[begin Data shown]
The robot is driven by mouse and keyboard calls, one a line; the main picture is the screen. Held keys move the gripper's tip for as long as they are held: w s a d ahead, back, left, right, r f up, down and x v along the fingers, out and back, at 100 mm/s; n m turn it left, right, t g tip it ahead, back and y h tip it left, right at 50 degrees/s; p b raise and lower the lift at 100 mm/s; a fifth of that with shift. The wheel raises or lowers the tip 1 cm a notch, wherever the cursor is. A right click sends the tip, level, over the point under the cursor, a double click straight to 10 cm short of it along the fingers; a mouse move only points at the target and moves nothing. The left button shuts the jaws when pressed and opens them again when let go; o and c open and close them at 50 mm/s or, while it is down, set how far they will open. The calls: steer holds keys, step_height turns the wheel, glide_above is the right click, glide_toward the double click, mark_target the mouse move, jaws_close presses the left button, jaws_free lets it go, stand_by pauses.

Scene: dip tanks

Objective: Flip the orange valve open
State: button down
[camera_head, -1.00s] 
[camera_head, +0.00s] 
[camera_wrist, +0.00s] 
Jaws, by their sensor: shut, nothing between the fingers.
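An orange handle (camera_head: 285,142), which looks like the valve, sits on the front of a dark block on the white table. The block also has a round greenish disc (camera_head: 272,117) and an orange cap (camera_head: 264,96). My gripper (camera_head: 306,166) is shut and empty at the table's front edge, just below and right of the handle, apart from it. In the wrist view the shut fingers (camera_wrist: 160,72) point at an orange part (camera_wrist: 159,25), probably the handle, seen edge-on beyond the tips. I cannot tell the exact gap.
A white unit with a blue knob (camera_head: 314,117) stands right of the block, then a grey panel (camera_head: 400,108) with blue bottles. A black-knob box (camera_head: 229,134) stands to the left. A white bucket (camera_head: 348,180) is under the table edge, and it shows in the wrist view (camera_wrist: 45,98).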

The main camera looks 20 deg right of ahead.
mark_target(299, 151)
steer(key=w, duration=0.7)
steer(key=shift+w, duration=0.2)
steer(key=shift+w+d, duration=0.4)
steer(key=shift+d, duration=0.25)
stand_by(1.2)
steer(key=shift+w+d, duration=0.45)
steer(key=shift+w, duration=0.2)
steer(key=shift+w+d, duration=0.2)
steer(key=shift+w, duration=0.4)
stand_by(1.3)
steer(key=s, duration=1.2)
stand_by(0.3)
[end Data shown]
## What you will do
Write out every line exactly as it stands.

## Exercise result
The robot is driven by mouse and keyboard calls, one a line; the main picture is the screen. Held keys move the gripper's tip for as long as they are held: w s a d ahead, back, left, right, r f up, down and x v along the fingers, out and back, at 100 mm/s; n m turn it left, right, t g tip it ahead, back and y h tip it left, right at 50 degrees/s; p b raise and lower the lift at 100 mm/s; a fifth of that with shift. The wheel raises or lowers the tip 1 cm a notch, wherever the cursor is. A right click sends the tip, level, over the point under the cursor, a double click straight to 10 cm short of it along the fingers; a mouse move only points at the target and moves nothing. The left button shuts the jaws when pressed and opens them again when let go; o and c open and close them at 50 mm/s or, while it is down, set how far they will open. The calls: steer holds keys, step_height turns the wheel, glide_above is the right click, glide_toward the double click, mark_target the mouse move, jaws_close presses the left button, jaws_free lets it go, stand_by pauses.

Scene: dip tanks

Objective: Flip the orange valve open
State: button down
[camera_head, -1.00s] 
[camera_head, +0.00s] 
[camera_wrist, +0.00s] 
Jaws, by their sensor: shut, nothing between the fingers.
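An orange handle (camera_head: 285,142), which looks like the valve, sits on the front of a dark block on the white table. The block also has a round greenish disc (camera_head: 272,117) and an orange cap (camera_head: 264,96). My gripper (camera_head: 306,166) is shut and empty at the table's front edge, just below and right of the handle, apart from it. In the wrist view the shut fingers (camera_wrist: 160,72) point at an orange part (camera_wrist: 159,25), probably the handle, seen edge-on beyond the tips. I cannot tell the exact gap.
A white unit with a blue knob (camera_head: 314,117) stands right of the block, then a grey panel (camera_head: 400,108) with blue bottles. A black-knob box (camera_head: 229,134) stands to the left. A white bucket (camera_head: 348,180) is under the table edge, and it shows in the wrist view (camera_wrist: 45,98).

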The main camera looks 20 deg right of ahead.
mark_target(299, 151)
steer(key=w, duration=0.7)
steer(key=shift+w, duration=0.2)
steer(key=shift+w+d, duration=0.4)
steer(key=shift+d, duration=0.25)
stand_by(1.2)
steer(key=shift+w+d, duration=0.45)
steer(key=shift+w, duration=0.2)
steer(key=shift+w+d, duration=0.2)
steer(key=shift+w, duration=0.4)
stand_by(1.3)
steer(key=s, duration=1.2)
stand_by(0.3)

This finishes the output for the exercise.